- [Task]: Retype each entry below exactly as it stands.

(Robot episode records)
-*-*-
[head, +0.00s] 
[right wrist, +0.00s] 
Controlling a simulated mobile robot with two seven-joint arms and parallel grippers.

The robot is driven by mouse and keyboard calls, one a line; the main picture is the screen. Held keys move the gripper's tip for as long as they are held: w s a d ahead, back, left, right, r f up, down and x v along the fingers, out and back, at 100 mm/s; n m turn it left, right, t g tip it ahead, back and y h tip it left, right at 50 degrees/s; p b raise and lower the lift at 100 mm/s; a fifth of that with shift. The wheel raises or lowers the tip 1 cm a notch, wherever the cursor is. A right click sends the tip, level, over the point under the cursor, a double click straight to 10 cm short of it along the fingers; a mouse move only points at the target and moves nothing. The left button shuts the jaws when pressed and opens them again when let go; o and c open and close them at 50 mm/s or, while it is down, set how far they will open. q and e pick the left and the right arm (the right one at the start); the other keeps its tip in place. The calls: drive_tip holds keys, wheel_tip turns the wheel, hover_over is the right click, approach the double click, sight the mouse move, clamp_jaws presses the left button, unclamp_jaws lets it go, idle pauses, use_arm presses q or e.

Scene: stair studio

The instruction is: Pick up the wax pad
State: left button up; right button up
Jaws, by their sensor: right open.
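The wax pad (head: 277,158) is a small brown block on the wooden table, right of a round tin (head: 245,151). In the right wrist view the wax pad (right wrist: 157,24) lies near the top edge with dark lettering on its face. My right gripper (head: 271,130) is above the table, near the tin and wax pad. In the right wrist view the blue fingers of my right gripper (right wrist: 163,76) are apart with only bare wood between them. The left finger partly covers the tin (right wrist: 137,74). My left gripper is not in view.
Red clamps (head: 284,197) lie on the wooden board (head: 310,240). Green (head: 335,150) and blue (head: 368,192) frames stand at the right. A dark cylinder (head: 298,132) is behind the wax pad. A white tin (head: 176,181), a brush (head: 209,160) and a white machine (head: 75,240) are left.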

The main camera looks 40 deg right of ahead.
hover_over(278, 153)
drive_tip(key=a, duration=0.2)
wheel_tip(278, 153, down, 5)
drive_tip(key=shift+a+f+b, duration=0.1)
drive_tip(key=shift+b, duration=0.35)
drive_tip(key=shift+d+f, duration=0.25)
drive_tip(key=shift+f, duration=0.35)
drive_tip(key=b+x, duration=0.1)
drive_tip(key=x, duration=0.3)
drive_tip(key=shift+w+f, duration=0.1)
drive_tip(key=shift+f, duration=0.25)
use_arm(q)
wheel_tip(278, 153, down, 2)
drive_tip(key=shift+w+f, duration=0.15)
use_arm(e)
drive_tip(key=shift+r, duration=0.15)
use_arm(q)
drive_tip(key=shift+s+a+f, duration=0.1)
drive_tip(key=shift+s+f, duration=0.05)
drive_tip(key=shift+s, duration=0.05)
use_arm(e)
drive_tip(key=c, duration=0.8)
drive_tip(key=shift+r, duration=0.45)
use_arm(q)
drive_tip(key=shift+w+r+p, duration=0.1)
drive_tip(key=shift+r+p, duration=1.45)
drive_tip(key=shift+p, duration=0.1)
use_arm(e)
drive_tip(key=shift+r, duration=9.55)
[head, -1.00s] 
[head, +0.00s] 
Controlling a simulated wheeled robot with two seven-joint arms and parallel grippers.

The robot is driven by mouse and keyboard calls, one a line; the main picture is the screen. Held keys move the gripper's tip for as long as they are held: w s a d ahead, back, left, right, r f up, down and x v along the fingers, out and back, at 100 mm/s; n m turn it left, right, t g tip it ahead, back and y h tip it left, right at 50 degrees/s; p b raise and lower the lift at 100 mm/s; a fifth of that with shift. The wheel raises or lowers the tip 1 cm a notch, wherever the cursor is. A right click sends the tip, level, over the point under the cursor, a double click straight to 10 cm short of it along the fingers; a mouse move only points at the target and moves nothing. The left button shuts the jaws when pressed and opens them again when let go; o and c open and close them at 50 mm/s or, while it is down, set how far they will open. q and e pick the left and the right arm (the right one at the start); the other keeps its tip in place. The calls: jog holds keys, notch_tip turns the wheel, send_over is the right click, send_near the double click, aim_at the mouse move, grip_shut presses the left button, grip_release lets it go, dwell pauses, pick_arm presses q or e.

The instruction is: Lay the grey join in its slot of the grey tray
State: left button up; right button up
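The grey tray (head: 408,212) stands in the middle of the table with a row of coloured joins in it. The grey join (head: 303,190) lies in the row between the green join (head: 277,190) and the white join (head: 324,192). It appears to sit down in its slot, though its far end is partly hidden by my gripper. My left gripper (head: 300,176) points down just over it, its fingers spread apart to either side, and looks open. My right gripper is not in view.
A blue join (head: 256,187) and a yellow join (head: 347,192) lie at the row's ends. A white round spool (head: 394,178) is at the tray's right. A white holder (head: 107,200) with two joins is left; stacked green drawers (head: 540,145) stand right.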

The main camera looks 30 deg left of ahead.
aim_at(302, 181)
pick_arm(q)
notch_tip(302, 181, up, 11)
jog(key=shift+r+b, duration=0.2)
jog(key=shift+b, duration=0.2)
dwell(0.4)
-*-*-
- [Exercise result]:
[head, +0.00s] 
[right wrist, +0.00s] 
Controlling a simulated mobile robot with two seven-joint arms and parallel grippers.

The robot is driven by mouse and keyboard calls, one a line; the main picture is the screen. Held keys move the gripper's tip for as long as they are held: w s a d ahead, back, left, right, r f up, down and x v along the fingers, out and back, at 100 mm/s; n m turn it left, right, t g tip it ahead, back and y h tip it left, right at 50 degrees/s; p b raise and lower the lift at 100 mm/s; a fifth of that with shift. The wheel raises or lowers the tip 1 cm a notch, wherever the cursor is. A right click sends the tip, level, over the point under the cursor, a double click straight to 10 cm short of it along the fingers; a mouse move only points at the target and moves nothing. The left button shuts the jaws when pressed and opens them again when let go; o and c open and close them at 50 mm/s or, while it is down, set how far they will open. q and e pick the left and the right arm (the right one at the start); the other keeps its tip in place. The calls: drive_tip holds keys, wheel_tip turns the wheel, hover_over is the right click, approach the double click, sight the mouse move, clamp_jaws presses the left button, unclamp_jaws lets it go, idle pauses, use_arm presses q or e.

Scene: stair studio

The instruction is: Pick up the wax pad
State: left button up; right button up
Jaws, by their sensor: right open.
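The wax pad (head: 277,158) is a small brown block on the wooden table, right of a round tin (head: 245,151). In the right wrist view the wax pad (right wrist: 157,24) lies near the top edge with dark lettering on its face. My right gripper (head: 271,130) is above the table, near the tin and wax pad. In the right wrist view the blue fingers of my right gripper (right wrist: 163,76) are apart with only bare wood between them. The left finger partly covers the tin (right wrist: 137,74). My left gripper is not in view.
Red clamps (head: 284,197) lie on the wooden board (head: 310,240). Green (head: 335,150) and blue (head: 368,192) frames stand at the right. A dark cylinder (head: 298,132) is behind the wax pad. A white tin (head: 176,181), a brush (head: 209,160) and a white machine (head: 75,240) are left.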

The main camera looks 40 deg right of ahead.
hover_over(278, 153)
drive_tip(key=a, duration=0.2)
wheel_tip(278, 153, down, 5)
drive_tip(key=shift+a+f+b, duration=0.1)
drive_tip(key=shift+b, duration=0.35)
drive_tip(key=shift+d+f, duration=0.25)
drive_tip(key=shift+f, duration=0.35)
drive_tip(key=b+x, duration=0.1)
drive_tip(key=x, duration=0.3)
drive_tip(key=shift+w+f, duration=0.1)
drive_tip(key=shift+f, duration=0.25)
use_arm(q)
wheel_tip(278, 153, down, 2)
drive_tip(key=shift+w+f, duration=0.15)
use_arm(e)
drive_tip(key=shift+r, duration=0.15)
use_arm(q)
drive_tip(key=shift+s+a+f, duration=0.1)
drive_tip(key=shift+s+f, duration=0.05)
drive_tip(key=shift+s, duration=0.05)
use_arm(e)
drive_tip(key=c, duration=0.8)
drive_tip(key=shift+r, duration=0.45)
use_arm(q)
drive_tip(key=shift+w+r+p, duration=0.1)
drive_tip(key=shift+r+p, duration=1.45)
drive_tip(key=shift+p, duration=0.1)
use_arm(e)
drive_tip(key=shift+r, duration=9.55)
[head, -1.00s] 
[head, +0.00s] 
Controlling a simulated wheeled robot with two seven-joint arms and parallel grippers.

The robot is driven by mouse and keyboard calls, one a line; the main picture is the screen. Held keys move the gripper's tip for as long as they are held: w s a d ahead, back, left, right, r f up, down and x v along the fingers, out and back, at 100 mm/s; n m turn it left, right, t g tip it ahead, back and y h tip it left, right at 50 degrees/s; p b raise and lower the lift at 100 mm/s; a fifth of that with shift. The wheel raises or lowers the tip 1 cm a notch, wherever the cursor is. A right click sends the tip, level, over the point under the cursor, a double click straight to 10 cm short of it along the fingers; a mouse move only points at the target and moves nothing. The left button shuts the jaws when pressed and opens them again when let go; o and c open and close them at 50 mm/s or, while it is down, set how far they will open. q and e pick the left and the right arm (the right one at the start); the other keeps its tip in place. The calls: jog holds keys, notch_tip turns the wheel, send_over is the right click, send_near the double click, aim_at the mouse move, grip_shut presses the left button, grip_release lets it go, dwell pauses, pick_arm presses q or e.

The instruction is: Lay the grey join in its slot of the grey tray
State: left button up; right button up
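The grey tray (head: 408,212) stands in the middle of the table with a row of coloured joins in it. The grey join (head: 303,190) lies in the row between the green join (head: 277,190) and the white join (head: 324,192). It appears to sit down in its slot, though its far end is partly hidden by my gripper. My left gripper (head: 300,176) points down just over it, its fingers spread apart to either side, and looks open. My right gripper is not in view.
A blue join (head: 256,187) and a yellow join (head: 347,192) lie at the row's ends. A white round spool (head: 394,178) is at the tray's right. A white holder (head: 107,200) with two joins is left; stacked green drawers (head: 540,145) stand right.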

The main camera looks 30 deg left of ahead.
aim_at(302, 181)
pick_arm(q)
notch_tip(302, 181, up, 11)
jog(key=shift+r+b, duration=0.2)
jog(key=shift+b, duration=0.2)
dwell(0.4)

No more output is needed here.